The disillusionment and disappointment they experienced in regard to the hypocritical, abusive, greedy state of the hierarchy of the Catholic Church of that time, was fertile soil for medieval mockery on a grand scale. 

Not unlike the current political climate here in the US.

Most goliardic poetry is written in Latin, as Latin was the language of commerce, and every educated person understood and read it. Remember, if someone could read, they were well off, and if they could read, they read Latin. Those were the people the indie was writing books for in the early Middle Ages.
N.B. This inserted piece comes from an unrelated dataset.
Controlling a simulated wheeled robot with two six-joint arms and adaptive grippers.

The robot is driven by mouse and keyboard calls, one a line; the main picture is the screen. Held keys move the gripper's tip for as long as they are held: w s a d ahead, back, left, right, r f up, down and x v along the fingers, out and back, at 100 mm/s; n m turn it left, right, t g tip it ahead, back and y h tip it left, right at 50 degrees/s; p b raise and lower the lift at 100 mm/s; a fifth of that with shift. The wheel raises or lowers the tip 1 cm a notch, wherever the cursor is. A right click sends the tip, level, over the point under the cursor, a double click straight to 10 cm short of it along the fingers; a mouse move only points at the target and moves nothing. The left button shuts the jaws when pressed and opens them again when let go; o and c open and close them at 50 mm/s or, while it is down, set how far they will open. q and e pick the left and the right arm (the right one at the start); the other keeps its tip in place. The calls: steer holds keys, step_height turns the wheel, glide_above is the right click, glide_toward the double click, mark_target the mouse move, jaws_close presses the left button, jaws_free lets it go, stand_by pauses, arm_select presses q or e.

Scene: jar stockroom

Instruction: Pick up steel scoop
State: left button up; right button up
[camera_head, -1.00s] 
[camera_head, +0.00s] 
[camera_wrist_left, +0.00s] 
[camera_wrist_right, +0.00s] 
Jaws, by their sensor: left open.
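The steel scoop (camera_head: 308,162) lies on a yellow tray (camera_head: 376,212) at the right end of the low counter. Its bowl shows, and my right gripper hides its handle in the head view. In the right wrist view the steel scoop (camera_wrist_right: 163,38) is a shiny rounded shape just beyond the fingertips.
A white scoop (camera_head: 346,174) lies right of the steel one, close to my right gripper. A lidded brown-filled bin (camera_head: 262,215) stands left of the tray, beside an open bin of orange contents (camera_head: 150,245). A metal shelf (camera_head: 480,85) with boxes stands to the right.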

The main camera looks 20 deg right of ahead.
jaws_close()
Some of the goliards’ more popular church services when they would arrive in a new town included celebrating the annual Feast of Fools, a brief social revolution, where roles were reversed, and power, dignity and impunity was briefly conferred on the lowest of the social order. Thus, the town drunk, or the local fool would be made mayor for a day, feted and given the status of a lord for a day.

As you might imagine, the nobility was unimpressed with that particular “holy” festival, and rarely participated

Even less popular with those in power was the Feast of the Ass. From Wikipedia, the holy fount of all knowledge: A girl and a child on a donkey would be led through town to the church, where the donkey would stand beside the altar during the sermon, and the congregation would “hee-haw” their responses to the priest.
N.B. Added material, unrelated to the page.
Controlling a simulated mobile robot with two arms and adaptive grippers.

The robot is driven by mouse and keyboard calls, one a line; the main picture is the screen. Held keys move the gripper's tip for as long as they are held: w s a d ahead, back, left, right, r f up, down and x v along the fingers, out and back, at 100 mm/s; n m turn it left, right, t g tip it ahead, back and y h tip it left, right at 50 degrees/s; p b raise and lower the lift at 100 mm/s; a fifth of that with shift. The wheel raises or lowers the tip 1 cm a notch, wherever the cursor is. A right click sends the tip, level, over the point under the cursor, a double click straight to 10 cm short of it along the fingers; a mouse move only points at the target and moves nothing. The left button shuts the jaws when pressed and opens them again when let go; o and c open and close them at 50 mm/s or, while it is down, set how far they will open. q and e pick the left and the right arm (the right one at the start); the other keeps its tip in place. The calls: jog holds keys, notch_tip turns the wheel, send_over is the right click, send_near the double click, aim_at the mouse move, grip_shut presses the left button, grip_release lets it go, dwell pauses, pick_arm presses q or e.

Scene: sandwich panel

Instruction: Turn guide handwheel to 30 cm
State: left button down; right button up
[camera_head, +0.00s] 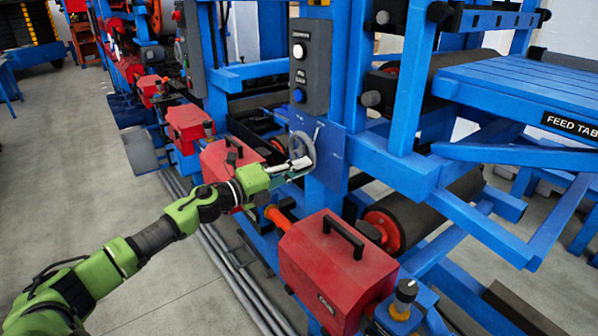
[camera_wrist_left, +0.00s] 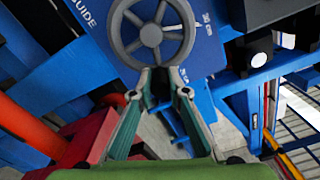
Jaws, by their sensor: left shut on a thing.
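The guide handwheel (camera_head: 306,146) is a grey spoked wheel on a blue plate of the machine frame, below a dark control box. In the left wrist view the handwheel (camera_wrist_left: 151,36) shows its hub and spokes at top centre, with the word "GUIDE" and part of a scale on the blue plate (camera_wrist_left: 203,45). My left gripper (camera_head: 302,164) is at the wheel's lower rim. In the left wrist view its two fingers (camera_wrist_left: 160,76) are closed on the rim's lower edge. My right gripper is not in view.
A red box with a black handle (camera_head: 337,270) stands in front of the wheel's post, and another red box (camera_head: 230,160) lies behind my left wrist. The control box (camera_head: 310,62) is above the wheel. The feed table (camera_head: 520,85) is at right. Open floor (camera_head: 60,170) lies at left.

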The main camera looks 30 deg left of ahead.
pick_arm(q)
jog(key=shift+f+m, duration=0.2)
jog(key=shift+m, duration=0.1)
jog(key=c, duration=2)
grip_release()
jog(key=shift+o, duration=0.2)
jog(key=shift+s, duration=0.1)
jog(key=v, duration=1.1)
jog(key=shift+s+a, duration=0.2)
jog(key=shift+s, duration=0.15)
So, I guess you could say the goliards were a traveling Monty Python type of show, painfully hilarious and sometimes too good at what they did for the censor’s comfort.

Their point was that too much emphasis was placed on the pageantry and trappings of faith in Medieval Europe.

But they couldn’t run forever. Their satires were almost always directed against the church, attacking even the pope, and the church didn’t take that well. Heresy, during the Middle Ages, was not something you wanted to be accused of, as the famous heretic and collector of goliardic poetry, Peter Abelard would tell you. Yet, though he was harshly punished, he remains one of the most respected philosophers and free-thinkers of the Middle Ages.

By the 14th century, the word goliard had become synonymous with minstrel, no longer referring to this group of rebellious clergymen. However, a century after the overabundance of bored poor-little-rich-boy clergymen that spawned the goliards had been squashed by the church, that tradition of irreverence was carried on by Geoffrey Chaucer in his Canterbury Tales.

carmina burana album coverFor me, Orff’s cantata was a ‘gateway drug.’ From first becoming intrigued by the libretto to  Carmina Burana, I moved on to “the hard stuff,” studying modern translations of the works of an author who was highly influenced by goliardic poetry, Geoffrey Chaucer.

Of course, eventually that meant I had to go to the source, learning a great deal about the roots of our modern English language at the same time.

Chaucer was unique, in that he wrote in Middle English, the vernacular of his time, rather than in Latin. Because of this, and the enduring hilarity of his works, Chaucer is considered the Father of English Literature.

The goliardic works that survive to this day still surprise us with how relevant the concepts put forth in those poems and tales are to contemporary society.

It is through the surviving literature and song that the truth of a past culture is discovered. The true nature of the common medieval man and woman survives in the rebellious, ribald literary tradition of the naughty clergy, the goliards.

We may be separated in time by centuries, but we are not too different from those ancestors of ours who survived the Dark and early Middle Ages by getting drunk and singing bawdy songs, and poking fun at the establishment.